## Description of the task:
Leave out any pictures and transcribe all other data below exactly.

## Provided material:
____
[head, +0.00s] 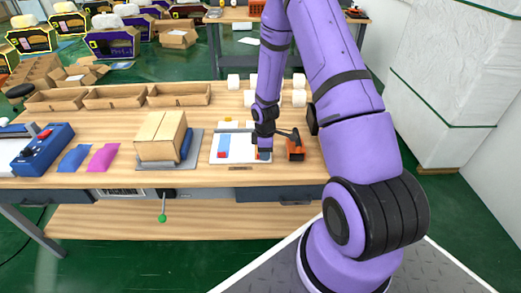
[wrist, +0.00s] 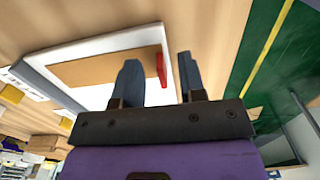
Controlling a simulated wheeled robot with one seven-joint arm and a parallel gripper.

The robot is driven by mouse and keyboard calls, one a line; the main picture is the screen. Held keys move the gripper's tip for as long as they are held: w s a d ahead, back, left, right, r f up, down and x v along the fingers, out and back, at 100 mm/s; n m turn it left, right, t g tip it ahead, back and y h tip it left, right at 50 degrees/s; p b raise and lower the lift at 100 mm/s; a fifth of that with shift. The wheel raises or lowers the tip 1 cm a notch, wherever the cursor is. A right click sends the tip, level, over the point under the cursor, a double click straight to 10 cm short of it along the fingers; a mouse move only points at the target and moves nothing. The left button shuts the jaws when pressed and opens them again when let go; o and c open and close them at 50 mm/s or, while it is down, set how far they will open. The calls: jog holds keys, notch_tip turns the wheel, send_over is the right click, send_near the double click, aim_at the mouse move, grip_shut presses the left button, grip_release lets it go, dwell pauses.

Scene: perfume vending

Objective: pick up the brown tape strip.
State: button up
____
## Completed task:
[head, +0.00s] 
[wrist, +0.00s] 
Controlling a simulated wheeled robot with one seven-joint arm and a parallel gripper.

The robot is driven by mouse and keyboard calls, one a line; the main picture is the screen. Held keys move the gripper's tip for as long as they are held: w s a d ahead, back, left, right, r f up, down and x v along the fingers, out and back, at 100 mm/s; n m turn it left, right, t g tip it ahead, back and y h tip it left, right at 50 degrees/s; p b raise and lower the lift at 100 mm/s; a fifth of that with shift. The wheel raises or lowers the tip 1 cm a notch, wherever the cursor is. A right click sends the tip, level, over the point under the cursor, a double click straight to 10 cm short of it along the fingers; a mouse move only points at the target and moves nothing. The left button shuts the jaws when pressed and opens them again when let go; o and c open and close them at 50 mm/s or, while it is down, set how far they will open. The calls: jog holds keys, notch_tip turns the wheel, send_over is the right click, send_near the double click, aim_at the mouse move, grip_shut presses the left button, grip_release lets it go, dwell pauses.

Scene: perfume vending

Objective: pick up the brown tape strip.
State: button up

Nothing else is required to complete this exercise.